Reproduce the full listing below unchanged, apart from the pictures.

## BEGIN

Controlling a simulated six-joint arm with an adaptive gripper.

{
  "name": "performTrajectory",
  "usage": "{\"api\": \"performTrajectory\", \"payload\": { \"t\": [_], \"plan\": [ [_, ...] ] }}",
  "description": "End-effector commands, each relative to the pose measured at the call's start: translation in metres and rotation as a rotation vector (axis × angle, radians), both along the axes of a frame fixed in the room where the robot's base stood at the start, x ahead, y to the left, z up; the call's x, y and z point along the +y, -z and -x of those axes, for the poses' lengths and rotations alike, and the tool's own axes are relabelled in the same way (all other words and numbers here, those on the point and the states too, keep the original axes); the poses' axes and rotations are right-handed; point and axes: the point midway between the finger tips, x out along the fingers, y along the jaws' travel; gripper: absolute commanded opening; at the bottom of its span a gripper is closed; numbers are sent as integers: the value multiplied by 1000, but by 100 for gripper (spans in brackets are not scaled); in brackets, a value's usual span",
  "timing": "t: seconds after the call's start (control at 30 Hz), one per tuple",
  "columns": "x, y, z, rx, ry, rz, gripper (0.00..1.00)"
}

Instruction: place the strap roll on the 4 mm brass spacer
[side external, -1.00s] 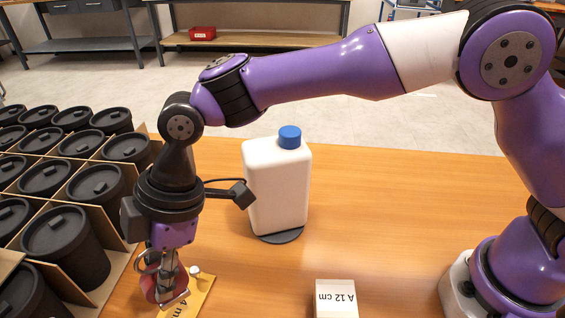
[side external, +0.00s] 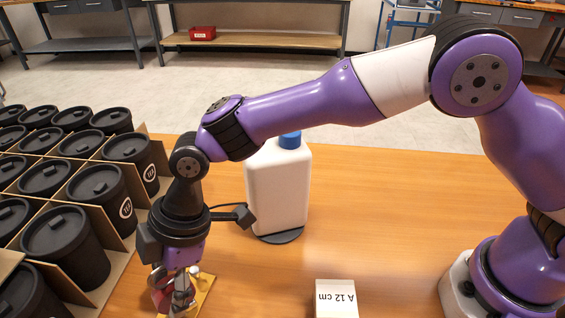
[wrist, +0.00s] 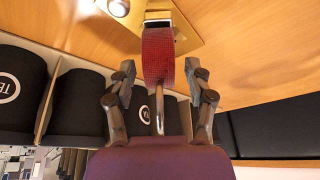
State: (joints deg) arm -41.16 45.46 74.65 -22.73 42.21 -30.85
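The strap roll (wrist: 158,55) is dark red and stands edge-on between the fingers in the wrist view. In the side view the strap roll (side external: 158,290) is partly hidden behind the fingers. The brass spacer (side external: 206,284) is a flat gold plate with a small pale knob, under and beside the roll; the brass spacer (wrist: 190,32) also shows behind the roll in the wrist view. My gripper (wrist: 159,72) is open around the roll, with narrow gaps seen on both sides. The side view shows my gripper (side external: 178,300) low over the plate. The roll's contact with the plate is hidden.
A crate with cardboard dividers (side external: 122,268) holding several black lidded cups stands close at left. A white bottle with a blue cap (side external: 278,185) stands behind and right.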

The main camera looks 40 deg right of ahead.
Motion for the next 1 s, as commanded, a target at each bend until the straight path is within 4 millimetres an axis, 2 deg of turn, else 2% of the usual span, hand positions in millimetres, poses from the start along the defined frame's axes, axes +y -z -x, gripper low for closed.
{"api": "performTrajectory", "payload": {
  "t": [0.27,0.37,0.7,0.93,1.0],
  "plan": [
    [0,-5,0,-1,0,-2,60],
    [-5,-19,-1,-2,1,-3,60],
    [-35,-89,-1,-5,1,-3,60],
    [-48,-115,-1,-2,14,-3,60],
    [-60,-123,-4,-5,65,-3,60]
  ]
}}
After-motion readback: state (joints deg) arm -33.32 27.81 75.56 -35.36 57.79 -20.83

## END

Reply:
Controlling a simulated six-joint arm with an adaptive gripper.

{
  "name": "performTrajectory",
  "usage": "{\"api\": \"performTrajectory\", \"payload\": { \"t\": [_], \"plan\": [ [_, ...] ] }}",
  "description": "End-effector commands, each relative to the pose measured at the call's start: translation in metres and rotation as a rotation vector (axis × angle, radians), both along the axes of a frame fixed in the room where the robot's base stood at the start, x ahead, y to the left, z up; the call's x, y and z point along the +y, -z and -x of those axes, for the poses' lengths and rotations alike, and the tool's own axes are relabelled in the same way (all other words and numbers here, those on the point and the states too, keep the original axes); the poses' axes and rotations are right-handed; point and axes: the point midway between the finger tips, x out along the fingers, y along the jaws' travel; gripper: absolute commanded opening; at the bottom of its span a gripper is closed; numbers are sent as integers: the value multiplied by 1000, but by 100 for gripper (spans in brackets are not scaled); in brackets, a value's usual span",
  "timing": "t: seconds after the call's start (control at 30 Hz), one per tuple",
  "columns": "x, y, z, rx, ry, rz, gripper (0.00..1.00)"
}

Instruction: place the strap roll on the 4 mm brass spacer
[side external, -1.00s] 
[side external, +0.00s] 
[wrist, +0.00s] 
State: (joints deg) arm -41.16 45.46 74.65 -22.73 42.21 -30.85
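The strap roll (wrist: 158,55) is dark red and stands edge-on between the fingers in the wrist view. In the side view the strap roll (side external: 158,290) is partly hidden behind the fingers. The brass spacer (side external: 206,284) is a flat gold plate with a small pale knob, under and beside the roll; the brass spacer (wrist: 190,32) also shows behind the roll in the wrist view. My gripper (wrist: 159,72) is open around the roll, with narrow gaps seen on both sides. The side view shows my gripper (side external: 178,300) low over the plate. The roll's contact with the plate is hidden.
A crate with cardboard dividers (side external: 122,268) holding several black lidded cups stands close at left. A white bottle with a blue cap (side external: 278,185) stands behind and right.

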The main camera looks 40 deg right of ahead.
Motion for the next 1 s, as commanded, a target at each bend until the straight path is within 4 millimetres an axis, 2 deg of turn, else 2% of the usual span, hand positions in millimetres, poses from the start along the defined frame's axes, axes +y -z -x, gripper low for closed.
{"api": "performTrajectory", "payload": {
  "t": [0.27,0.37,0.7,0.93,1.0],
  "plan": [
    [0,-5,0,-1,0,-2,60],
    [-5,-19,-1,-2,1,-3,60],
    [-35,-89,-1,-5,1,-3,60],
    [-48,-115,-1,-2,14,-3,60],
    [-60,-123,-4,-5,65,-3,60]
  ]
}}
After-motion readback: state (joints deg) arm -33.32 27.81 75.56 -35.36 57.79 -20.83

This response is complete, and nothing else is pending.